**Aim of the exercise**
Retype exactly the lines below, beginning with the first and ending with the line where "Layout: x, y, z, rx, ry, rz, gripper" appears.

===============

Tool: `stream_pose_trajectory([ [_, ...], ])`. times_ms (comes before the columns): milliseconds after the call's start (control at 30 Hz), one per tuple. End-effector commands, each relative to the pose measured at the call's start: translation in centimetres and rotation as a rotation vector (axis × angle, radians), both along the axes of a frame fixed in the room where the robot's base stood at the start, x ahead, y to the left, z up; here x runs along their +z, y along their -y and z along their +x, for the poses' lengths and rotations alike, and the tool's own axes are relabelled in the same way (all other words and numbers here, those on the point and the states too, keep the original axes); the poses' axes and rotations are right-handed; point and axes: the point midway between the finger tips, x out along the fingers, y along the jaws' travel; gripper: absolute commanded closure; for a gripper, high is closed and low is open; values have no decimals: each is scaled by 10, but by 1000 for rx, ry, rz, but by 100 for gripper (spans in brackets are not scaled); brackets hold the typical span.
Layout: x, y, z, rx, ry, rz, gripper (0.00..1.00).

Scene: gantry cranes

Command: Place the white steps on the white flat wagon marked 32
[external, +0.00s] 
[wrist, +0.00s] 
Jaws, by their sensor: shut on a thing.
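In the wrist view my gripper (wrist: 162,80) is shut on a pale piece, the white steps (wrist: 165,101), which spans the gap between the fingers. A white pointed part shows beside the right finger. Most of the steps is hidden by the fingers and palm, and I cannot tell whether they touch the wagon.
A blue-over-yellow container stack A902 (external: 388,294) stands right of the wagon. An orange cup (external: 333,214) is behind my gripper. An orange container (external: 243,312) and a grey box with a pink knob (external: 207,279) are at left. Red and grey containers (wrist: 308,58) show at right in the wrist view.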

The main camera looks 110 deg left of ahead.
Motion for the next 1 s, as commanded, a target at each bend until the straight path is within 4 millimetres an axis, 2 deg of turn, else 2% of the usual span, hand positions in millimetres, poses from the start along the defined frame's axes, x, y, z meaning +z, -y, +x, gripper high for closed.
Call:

===============

**Answer**
Tool: `stream_pose_trajectory([ [_, ...], ])`. times_ms (comes before the columns): milliseconds after the call's start (control at 30 Hz), one per tuple. End-effector commands, each relative to the pose measured at the call's start: translation in centimetres and rotation as a rotation vector (axis × angle, radians), both along the axes of a frame fixed in the room where the robot's base stood at the start, x ahead, y to the left, z up; here x runs along their +z, y along their -y and z along their +x, for the poses' lengths and rotations alike, and the tool's own axes are relabelled in the same way (all other words and numbers here, those on the point and the states too, keep the original axes); the poses' axes and rotations are right-handed; point and axes: the point midway between the finger tips, x out along the fingers, y along the jaws' travel; gripper: absolute commanded closure; for a gripper, high is closed and low is open; values have no decimals: each is scaled by 10, but by 1000 for rx, ry, rz, but by 100 for gripper (spans in brackets are not scaled); brackets hold the typical span.
Layout: x, y, z, rx, ry, rz, gripper (0.00..1.00).

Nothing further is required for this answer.